**Work required**: Go through the listing and copy each line with the string "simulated".
----------------------------------------
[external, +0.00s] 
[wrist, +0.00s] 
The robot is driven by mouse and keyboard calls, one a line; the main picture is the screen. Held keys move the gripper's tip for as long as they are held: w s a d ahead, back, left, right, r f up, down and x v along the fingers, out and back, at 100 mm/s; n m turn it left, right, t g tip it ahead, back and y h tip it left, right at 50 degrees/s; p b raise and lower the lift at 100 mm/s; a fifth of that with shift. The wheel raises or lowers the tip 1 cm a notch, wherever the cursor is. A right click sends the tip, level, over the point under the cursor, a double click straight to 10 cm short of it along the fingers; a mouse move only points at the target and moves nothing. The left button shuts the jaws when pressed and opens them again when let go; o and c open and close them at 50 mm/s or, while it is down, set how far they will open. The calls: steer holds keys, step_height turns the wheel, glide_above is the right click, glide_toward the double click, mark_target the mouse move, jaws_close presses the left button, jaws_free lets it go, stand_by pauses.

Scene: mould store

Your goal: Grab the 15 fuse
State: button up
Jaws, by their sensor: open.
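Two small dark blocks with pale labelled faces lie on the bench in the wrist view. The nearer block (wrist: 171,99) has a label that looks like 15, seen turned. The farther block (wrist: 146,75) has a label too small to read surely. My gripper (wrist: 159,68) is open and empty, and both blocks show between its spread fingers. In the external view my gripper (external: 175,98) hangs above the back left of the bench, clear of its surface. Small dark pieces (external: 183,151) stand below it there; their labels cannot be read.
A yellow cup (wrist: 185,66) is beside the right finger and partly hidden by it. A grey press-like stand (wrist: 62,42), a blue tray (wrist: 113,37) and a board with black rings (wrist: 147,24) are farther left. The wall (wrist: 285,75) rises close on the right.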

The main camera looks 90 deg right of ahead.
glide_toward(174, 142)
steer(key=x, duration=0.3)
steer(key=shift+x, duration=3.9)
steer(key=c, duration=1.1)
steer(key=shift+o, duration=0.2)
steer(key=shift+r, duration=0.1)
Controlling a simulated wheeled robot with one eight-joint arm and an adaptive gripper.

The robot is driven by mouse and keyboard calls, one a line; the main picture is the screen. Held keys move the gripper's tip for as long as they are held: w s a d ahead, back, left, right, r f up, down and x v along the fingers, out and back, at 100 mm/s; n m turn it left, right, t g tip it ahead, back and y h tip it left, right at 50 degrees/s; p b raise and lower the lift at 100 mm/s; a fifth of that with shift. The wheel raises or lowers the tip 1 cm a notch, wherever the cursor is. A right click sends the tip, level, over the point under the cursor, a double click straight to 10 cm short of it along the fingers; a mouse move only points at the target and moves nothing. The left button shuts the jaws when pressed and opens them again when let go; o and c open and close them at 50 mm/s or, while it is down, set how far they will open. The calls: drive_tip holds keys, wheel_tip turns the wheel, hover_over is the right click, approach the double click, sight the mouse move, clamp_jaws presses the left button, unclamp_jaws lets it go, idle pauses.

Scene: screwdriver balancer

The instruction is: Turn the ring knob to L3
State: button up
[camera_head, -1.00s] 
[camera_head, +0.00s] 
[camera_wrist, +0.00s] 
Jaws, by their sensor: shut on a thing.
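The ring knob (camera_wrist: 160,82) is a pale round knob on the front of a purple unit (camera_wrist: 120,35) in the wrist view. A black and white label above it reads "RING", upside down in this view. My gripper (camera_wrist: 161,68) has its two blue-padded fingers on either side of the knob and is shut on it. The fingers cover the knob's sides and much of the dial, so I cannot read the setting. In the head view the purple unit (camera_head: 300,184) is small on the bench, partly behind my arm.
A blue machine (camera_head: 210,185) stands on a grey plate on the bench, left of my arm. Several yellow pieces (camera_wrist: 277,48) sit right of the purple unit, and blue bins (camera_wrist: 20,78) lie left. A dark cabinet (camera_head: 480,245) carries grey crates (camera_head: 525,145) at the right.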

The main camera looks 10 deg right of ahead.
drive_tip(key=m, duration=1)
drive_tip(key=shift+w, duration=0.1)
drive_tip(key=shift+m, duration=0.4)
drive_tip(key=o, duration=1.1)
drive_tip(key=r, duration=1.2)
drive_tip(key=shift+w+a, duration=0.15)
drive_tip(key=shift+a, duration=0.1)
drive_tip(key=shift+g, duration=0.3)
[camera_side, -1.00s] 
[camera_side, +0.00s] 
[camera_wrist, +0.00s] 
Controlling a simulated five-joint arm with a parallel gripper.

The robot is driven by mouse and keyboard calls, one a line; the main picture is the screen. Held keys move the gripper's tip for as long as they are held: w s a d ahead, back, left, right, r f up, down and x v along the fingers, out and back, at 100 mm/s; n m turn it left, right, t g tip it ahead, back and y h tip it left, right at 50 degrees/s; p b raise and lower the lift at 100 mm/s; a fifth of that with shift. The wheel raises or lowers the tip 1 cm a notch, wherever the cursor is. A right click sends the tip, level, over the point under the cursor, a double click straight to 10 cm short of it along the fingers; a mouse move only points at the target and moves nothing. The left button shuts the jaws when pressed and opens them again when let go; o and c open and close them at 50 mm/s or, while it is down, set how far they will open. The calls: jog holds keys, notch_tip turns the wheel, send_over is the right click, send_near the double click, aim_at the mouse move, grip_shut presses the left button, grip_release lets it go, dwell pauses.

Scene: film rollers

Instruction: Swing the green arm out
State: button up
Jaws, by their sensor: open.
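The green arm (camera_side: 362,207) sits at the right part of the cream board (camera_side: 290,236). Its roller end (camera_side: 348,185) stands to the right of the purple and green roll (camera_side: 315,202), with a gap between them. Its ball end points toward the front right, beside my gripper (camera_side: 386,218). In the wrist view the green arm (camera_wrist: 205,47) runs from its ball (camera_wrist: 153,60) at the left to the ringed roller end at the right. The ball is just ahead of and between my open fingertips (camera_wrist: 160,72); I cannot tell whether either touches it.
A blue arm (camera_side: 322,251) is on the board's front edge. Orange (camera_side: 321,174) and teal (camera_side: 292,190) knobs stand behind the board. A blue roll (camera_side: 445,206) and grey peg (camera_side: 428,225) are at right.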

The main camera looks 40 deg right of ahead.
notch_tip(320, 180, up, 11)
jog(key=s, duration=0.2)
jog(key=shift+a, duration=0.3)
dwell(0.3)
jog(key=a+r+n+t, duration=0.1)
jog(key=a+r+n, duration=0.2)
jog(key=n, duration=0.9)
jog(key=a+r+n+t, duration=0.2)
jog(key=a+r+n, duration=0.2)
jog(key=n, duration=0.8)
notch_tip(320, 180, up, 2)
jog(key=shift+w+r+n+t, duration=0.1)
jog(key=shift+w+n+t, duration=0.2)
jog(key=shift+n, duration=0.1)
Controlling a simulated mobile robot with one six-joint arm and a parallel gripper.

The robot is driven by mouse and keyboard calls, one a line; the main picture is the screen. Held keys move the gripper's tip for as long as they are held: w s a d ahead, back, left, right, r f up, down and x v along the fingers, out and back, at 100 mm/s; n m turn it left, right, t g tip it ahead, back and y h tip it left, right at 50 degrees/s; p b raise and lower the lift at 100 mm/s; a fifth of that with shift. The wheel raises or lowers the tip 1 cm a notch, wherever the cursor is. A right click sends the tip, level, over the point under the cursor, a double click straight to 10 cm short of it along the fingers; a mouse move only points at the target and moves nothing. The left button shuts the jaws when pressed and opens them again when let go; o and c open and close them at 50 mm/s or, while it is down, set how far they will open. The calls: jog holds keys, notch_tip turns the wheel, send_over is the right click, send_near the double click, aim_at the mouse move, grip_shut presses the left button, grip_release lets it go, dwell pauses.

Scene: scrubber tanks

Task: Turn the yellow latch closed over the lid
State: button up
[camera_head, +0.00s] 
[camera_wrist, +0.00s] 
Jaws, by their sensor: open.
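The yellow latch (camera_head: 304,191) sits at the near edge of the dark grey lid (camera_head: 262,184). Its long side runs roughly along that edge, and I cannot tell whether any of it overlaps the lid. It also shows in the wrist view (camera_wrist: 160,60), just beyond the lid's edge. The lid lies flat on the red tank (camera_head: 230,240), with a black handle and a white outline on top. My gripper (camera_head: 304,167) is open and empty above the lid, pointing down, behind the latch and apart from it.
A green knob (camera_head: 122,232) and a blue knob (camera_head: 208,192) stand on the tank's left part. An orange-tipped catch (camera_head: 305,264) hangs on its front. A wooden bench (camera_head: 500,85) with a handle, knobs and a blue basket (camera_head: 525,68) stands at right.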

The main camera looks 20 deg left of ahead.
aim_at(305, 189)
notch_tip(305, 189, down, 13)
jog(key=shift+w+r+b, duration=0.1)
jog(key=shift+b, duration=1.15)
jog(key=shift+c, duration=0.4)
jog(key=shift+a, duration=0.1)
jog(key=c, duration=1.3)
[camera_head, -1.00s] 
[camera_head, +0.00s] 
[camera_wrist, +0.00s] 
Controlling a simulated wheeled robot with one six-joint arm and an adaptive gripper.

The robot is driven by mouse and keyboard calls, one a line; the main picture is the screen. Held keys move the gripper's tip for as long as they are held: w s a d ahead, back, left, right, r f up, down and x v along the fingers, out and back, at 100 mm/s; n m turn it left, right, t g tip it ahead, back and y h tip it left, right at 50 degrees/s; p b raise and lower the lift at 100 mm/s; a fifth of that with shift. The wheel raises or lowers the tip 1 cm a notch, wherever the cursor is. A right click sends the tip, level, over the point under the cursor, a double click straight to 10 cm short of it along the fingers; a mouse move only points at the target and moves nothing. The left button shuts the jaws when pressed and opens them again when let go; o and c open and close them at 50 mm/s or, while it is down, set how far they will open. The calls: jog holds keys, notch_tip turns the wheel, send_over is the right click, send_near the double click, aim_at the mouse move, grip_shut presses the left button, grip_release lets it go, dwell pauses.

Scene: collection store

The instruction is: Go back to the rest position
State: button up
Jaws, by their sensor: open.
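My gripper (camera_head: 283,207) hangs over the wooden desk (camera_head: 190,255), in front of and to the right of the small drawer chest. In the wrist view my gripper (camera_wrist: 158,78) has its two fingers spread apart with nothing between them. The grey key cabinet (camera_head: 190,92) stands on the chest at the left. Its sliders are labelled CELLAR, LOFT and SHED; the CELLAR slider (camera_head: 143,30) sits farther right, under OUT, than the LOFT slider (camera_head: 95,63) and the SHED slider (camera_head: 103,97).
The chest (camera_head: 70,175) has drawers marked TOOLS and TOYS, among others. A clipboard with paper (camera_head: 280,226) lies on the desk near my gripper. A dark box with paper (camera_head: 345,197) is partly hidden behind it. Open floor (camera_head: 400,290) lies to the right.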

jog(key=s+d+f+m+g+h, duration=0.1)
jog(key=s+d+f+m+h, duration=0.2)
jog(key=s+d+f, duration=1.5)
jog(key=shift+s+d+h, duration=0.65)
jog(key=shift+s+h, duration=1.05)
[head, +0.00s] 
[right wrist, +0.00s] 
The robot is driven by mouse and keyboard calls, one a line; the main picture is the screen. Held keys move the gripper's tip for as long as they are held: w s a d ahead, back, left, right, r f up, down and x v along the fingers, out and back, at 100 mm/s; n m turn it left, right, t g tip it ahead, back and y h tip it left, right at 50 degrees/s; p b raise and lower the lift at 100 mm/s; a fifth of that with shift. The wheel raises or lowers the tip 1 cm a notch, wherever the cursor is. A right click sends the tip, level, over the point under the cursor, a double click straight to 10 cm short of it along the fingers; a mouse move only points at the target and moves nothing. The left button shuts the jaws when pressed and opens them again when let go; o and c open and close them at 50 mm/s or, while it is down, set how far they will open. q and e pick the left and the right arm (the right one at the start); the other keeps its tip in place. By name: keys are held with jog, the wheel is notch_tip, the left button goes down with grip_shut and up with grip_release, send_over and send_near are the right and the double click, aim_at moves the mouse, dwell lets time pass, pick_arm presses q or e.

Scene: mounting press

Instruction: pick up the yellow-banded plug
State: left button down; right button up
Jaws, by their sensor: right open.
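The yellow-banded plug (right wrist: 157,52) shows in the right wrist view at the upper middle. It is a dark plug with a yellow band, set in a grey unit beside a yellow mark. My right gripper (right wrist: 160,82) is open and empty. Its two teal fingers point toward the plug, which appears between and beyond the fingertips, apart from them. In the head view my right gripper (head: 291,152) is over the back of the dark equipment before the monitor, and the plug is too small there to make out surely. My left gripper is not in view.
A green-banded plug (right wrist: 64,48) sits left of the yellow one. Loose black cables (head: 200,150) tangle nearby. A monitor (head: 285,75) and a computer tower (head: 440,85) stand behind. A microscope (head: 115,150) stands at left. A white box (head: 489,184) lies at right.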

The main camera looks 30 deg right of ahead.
----------------------------------------
**Answer in full**:
Controlling a simulated wheeled robot with one eight-joint arm and an adaptive gripper.
Controlling a simulated five-joint arm with a parallel gripper.
Controlling a simulated mobile robot with one six-joint arm and a parallel gripper.
Controlling a simulated wheeled robot with one six-joint arm and an adaptive gripper.

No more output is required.